Mz N. is writing what she hopes will be
a masterpiece: Mispronunciation:
the definitive
autobiography. She only includes
the bloopers she remembers.
She is very strict like that.

One can find this offhand playfulness throughout McLane’s work, which is often funny. But her poetic touchstones, including Sappho and Ovid, are also powerfully, if not predominantly, poets of loss whose verbal wit amplifies, rather than diminishes, moments of sorrow. Such is the case in “Song of the Last Meeting,” from World Enough, whose lightness of execution only heightens the emotional tension of its subject:

A few roses were blooming
on the almost bare trellis.
Your hair was now short.
I had never seen you that way.

All morning I’d wondered
whether to wear this
or that skirt.
It might have mattered.

It was strange to see you
in a new house
shining as you sat
in a necklace of raw flowers.

And when later in the café
you were so quick to flare
at any casual thing I said
I saw how you must have flashed
for all your lovers.

The humor enlivens the work; the sadness humanizes it. And even here we are left with movement, or rather, what can be seen from a moving point, from a perspective that cannot help but keep moving on. A few fleeting flowers on the trellis of a house or café that will probably never be visited again (and certainly not this way, with this companion), and then we are gone.

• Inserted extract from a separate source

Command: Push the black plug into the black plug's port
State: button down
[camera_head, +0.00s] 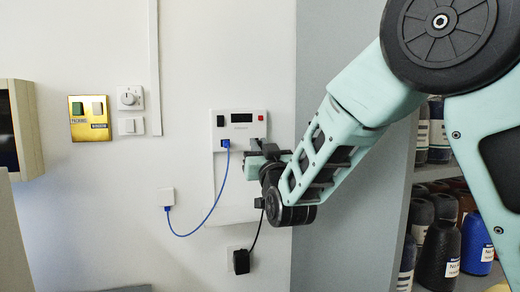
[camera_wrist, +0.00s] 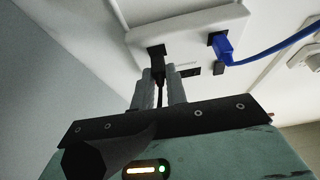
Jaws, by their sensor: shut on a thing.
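My gripper (camera_head: 262,155) is at the lower right of the white wall panel (camera_head: 240,122). In the wrist view its two grey fingers (camera_wrist: 161,76) are shut on the black plug (camera_wrist: 157,60), whose cable hangs down between them. The plug's tip is at a dark opening on the panel's edge, which I take to be its port. The plug covers most of that opening, so I cannot tell how deep it sits. In the head view my gripper hides the plug. The black cable (camera_head: 257,233) runs down to a black adapter (camera_head: 241,262) at the wall.
A blue plug (camera_head: 226,143) sits in the panel left of my gripper; in the wrist view it (camera_wrist: 222,46) is to the right. Shelves with dark bottles (camera_head: 440,252) stand at the right.

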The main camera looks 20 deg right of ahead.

I keep coming back to the idea of writing poems from rest stops, of writing poems that come out of a tradition that distills, even while hinting that the apparent stillness is fleeting. I’m drawn back to Hiroshige’s paintings of roads. In each, there is a reference to distances traversed: a mountain draws nearer, a path leads off through a picture’s corner. References to season and slant of light—fall or sunset, spring and dawn—remind us that, like the road, time is always pressing forward. McLane’s poems express a wish not for wholeness, but for the sufficiency of what little we can hold on to—the first poem in Same Life is entitled “were fragments enough”—even as the need to express such a wish casts doubt on its ever being fulfilled. But McLane’s fragments do affirm our humanity on the journey and give us something to draw us into ourselves, helping us to recognize a bit of the road we travel, even as we are passing by.